Hayat ne kadar da saçma geliyor bazen bize, değil mi? Herkesin ağzından dökülen söz bu. Kısır bir döngü, tuhaf bir tekrar, sıkıcı bir kalabalıktan başka bir anlam vermiyor sanki hayat.

Öyle sıkıcı, öyle karışık, öyle karanlık geliyor ki; insan içinden çıkmak için türlü türlü bahanelere sığınmıyor değil. Çıkmayı becerebiliyor mu, o da muamma.

Düşünsenize öyle bir uğultunun içine düşmüşüz ki, her tarafımız anlamsız sözler, yamuk yumuk harflerle tıkanmış. Nereye dönsek bir anlamsızlık denizi, neye dokunsak kara, kapkara sözlerden mürekkep bir gökyüzüne açılıyor sanki hayat. Ne bir huzur, ne güven, ne de sonsuz bir sadakat var. Herkes günübirlik düşünüyor, anlık yaşıyor.

Nefeslenip etrafı kolaçan edelim bir. Ne göreceğiz? Her yer toz duman içinde adeta. Bütün iyi niyetler, samimi duygular, hoş sözler, hakiki tebessümler, içten dokunuşlar yerle yeksan olmuş gibi. Kayıp. Ulaşılmaz. Ve asıl kaybeden biz olmuşuz aslında, haberimiz yok.
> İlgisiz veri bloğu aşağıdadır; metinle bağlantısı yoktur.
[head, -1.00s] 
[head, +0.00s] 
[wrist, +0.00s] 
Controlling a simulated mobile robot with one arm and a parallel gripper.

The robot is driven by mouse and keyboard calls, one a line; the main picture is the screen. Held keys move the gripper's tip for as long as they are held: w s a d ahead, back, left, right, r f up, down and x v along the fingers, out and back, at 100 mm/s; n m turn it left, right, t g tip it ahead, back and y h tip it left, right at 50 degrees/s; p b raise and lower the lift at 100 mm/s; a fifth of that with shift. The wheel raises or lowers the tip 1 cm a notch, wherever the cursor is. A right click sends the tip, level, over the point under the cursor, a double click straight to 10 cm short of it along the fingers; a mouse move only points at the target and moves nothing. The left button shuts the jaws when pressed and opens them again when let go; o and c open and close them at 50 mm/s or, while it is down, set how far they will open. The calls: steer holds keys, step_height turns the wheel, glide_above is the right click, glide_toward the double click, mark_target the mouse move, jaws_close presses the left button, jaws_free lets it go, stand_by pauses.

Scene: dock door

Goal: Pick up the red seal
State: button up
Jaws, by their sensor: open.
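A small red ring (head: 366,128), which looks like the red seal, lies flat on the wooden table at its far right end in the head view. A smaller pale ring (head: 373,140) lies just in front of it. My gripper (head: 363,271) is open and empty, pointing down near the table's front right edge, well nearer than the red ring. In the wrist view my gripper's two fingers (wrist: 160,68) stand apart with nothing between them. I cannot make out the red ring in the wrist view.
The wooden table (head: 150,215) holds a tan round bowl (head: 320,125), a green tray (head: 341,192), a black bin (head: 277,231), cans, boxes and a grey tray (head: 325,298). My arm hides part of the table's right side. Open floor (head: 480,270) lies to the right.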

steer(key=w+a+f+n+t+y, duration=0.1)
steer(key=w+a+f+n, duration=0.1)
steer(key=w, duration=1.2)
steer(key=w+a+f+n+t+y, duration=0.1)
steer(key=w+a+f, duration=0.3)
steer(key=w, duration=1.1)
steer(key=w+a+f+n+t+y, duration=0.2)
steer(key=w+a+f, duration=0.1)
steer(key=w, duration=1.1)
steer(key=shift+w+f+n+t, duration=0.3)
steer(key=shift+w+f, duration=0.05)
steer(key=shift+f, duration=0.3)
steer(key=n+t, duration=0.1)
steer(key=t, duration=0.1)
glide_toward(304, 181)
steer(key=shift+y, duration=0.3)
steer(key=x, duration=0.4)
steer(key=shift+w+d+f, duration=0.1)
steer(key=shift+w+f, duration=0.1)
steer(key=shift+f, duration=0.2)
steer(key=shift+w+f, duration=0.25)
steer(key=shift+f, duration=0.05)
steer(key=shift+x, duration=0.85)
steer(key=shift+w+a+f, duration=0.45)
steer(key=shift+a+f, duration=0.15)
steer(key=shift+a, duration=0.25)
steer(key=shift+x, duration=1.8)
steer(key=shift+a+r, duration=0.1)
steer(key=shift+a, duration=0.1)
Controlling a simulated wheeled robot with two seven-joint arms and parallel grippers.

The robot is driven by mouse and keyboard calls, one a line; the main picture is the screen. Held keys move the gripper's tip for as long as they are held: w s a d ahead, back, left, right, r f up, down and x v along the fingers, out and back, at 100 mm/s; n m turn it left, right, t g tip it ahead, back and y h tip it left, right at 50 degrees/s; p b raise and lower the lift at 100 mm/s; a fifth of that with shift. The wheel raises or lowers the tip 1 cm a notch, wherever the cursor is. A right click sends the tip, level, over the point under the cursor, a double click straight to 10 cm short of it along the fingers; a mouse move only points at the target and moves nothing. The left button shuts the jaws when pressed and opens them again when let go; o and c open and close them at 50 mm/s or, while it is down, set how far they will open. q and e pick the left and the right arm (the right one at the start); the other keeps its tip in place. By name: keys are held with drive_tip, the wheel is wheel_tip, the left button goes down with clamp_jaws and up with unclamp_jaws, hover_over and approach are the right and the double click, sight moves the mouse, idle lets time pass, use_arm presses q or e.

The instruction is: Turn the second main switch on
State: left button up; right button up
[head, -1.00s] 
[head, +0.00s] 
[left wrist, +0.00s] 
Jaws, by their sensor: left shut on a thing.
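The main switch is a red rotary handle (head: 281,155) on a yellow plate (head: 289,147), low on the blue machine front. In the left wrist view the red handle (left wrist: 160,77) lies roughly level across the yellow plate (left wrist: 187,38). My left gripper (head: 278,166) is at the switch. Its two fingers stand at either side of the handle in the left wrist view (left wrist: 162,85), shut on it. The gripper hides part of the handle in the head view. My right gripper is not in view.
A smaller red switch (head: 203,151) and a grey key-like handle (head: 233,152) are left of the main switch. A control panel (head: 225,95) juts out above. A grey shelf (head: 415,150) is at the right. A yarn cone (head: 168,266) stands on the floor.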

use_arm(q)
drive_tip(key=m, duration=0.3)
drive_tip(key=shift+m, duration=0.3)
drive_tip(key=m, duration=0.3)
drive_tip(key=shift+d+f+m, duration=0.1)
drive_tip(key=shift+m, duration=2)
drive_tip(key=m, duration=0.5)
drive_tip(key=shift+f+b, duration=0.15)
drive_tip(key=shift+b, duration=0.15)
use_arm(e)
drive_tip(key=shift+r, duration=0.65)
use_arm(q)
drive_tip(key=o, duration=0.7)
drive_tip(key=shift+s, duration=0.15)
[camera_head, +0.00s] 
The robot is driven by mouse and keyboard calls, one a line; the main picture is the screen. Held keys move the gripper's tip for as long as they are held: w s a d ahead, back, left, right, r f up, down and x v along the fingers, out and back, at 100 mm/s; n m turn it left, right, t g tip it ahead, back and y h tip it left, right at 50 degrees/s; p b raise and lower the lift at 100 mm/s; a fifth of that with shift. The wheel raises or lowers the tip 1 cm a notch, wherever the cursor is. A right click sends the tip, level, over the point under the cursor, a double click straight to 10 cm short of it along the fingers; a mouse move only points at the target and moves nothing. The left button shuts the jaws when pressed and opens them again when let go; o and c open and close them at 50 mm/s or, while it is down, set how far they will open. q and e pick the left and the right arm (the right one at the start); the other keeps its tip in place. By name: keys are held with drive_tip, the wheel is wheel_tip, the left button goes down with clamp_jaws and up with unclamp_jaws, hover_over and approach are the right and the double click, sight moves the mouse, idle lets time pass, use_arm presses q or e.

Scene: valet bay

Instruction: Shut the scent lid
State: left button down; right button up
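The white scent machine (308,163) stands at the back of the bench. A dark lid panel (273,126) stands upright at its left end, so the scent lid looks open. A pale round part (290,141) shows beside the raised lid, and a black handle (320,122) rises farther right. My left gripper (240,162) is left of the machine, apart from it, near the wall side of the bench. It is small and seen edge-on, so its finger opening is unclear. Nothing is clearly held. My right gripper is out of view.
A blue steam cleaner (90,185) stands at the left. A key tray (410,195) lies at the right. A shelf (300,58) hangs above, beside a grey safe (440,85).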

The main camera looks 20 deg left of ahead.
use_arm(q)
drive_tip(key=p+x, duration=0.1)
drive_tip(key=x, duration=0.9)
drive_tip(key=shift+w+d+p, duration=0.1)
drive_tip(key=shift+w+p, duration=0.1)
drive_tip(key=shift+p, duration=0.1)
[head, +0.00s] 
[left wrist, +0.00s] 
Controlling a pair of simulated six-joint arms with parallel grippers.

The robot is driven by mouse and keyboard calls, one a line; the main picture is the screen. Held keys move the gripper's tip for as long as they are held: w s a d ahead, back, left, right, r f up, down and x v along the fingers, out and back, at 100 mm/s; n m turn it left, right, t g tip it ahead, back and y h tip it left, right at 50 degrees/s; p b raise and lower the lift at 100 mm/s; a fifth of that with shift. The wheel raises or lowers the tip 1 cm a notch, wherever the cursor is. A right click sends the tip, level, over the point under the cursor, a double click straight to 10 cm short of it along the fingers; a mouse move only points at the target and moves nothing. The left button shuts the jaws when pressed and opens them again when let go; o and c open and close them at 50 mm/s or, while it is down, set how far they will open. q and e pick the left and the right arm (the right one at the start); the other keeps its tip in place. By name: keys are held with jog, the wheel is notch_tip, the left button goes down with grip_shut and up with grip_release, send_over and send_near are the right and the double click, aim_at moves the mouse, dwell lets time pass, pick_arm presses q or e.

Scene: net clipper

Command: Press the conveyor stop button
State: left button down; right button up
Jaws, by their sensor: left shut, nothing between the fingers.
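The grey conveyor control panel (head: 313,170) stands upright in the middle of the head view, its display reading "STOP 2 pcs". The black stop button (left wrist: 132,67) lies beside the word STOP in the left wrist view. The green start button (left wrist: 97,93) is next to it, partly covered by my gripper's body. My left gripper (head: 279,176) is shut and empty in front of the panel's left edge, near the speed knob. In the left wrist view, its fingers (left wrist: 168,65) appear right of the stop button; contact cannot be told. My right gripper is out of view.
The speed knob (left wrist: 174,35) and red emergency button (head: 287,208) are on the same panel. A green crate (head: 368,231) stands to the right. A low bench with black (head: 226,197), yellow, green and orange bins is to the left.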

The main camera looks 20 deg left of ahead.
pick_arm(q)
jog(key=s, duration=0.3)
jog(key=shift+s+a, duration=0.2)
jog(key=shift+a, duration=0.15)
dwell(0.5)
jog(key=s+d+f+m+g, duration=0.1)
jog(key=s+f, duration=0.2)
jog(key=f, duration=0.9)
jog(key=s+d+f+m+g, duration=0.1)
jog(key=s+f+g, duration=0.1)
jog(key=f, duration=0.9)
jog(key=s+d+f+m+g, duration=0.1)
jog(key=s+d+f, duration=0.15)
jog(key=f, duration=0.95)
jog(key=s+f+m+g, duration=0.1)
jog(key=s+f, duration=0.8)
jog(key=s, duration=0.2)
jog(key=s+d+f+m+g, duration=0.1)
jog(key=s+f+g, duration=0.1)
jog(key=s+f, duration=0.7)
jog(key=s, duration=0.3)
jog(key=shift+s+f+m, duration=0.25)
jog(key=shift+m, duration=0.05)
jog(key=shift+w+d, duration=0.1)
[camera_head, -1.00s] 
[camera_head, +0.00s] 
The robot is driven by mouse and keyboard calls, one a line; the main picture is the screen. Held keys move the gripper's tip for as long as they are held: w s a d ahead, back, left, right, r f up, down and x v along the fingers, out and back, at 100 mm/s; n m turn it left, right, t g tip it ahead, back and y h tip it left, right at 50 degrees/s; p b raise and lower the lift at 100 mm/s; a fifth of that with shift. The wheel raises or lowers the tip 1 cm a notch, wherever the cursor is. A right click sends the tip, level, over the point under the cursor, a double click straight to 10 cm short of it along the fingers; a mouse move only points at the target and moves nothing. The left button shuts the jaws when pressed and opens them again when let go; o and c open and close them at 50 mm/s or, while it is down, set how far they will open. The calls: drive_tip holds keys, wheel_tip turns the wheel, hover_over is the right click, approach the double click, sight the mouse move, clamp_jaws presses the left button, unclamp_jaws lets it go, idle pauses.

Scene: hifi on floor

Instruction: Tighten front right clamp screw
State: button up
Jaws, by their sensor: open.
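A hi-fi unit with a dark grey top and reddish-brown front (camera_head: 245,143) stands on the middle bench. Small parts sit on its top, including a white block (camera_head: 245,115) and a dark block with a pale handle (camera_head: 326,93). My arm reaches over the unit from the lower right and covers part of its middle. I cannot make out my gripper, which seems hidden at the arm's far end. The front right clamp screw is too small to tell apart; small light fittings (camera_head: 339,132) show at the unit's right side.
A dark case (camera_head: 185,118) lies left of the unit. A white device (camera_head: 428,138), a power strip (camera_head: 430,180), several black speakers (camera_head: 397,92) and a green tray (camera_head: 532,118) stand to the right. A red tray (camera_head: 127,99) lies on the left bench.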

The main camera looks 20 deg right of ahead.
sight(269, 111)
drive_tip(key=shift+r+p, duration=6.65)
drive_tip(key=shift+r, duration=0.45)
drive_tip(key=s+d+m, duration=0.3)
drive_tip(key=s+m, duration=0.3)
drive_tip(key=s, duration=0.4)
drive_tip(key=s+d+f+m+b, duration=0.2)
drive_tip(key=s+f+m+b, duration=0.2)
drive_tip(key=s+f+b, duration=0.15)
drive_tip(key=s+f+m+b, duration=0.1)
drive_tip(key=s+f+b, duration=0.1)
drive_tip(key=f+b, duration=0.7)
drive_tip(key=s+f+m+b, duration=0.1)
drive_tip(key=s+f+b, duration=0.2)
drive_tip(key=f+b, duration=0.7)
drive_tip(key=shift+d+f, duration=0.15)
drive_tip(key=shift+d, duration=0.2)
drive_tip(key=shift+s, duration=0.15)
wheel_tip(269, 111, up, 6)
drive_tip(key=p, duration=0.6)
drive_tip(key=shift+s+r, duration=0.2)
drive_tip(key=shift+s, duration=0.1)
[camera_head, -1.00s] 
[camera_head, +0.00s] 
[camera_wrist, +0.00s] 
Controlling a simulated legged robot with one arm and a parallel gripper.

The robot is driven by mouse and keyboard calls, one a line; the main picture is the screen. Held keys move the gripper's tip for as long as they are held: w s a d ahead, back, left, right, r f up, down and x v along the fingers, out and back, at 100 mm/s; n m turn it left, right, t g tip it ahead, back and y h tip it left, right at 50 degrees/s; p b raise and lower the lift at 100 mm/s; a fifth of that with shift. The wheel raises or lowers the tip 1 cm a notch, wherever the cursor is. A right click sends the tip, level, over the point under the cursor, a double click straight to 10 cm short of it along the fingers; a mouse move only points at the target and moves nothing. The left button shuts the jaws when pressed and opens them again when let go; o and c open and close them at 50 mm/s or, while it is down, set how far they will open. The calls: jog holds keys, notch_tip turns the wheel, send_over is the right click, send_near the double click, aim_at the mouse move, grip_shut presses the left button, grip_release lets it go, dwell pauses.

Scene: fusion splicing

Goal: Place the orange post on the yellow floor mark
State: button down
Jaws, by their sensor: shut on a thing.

Kimsenin durup düşünmeye niyeti de yok gibi. Nereye gidiyor bu gemi ve biz bu geminin neresindeyiz gibi bir gerçeği bile düşünmek istemiyor hiç kimse. Hep başkasını bir suçlama, başkasına intikam duygusuyla davranma ve onu yenmek için alabildiğine üzerine abanma. Ne acıma var artık, ne saygı, ne merhamet. Varsa yoksa intikam, varsa yoksa sonsuz bir nefret.

Şimdi söyleyin, hayat ne kadar da saçma, değil mi?

Çünkü niyetimiz yok ne yeni bir şey ortaya koymaya, ne de değerli bir şeyin yanında yer almaya. Okumaya, düşünmeye, yazmaya, hayatın sırlarını keşfetmeye yok niyetimiz. Bunlara ayıracak zamanımız yok.

Derinden bir düşünelim Allah aşkına, neyi değiştirme iradesini gösterebilmişiz. Geçen yıl neyle meşgul isek yine aynı şeyi tekrarlayıp duruyoruz hem birey olarak hem toplum olarak. Üç yıl, beş yıl önce neyle tüketmişsek zamanımızı yine ona dönüyoruz büyük bir istekle. İki adım ileri, bir adım geri. Hayatımız bundan ibaret olmuş. Yazık ki, ne yazık.

Şimdi de bu saçmalığın içinde ne işimiz var diyerek sızlanıp duruyoruz. Oysa o saçma hayat bizatihi kendimizle vuku buluyor. Onu tamamlayan biziz birey olarak. Bizatihi kendimiz.

Bir gölge gibi üstümüzde taşıyoruz. Onunla gittiğimiz yere taşınıyoruz. Bu kısır döngü, bu tuhaf tekrar, bu sıkıcı kalabalık alıp bizi hayata taşıyor işte. Bunu bir türlü anlamıyoruz vesselam.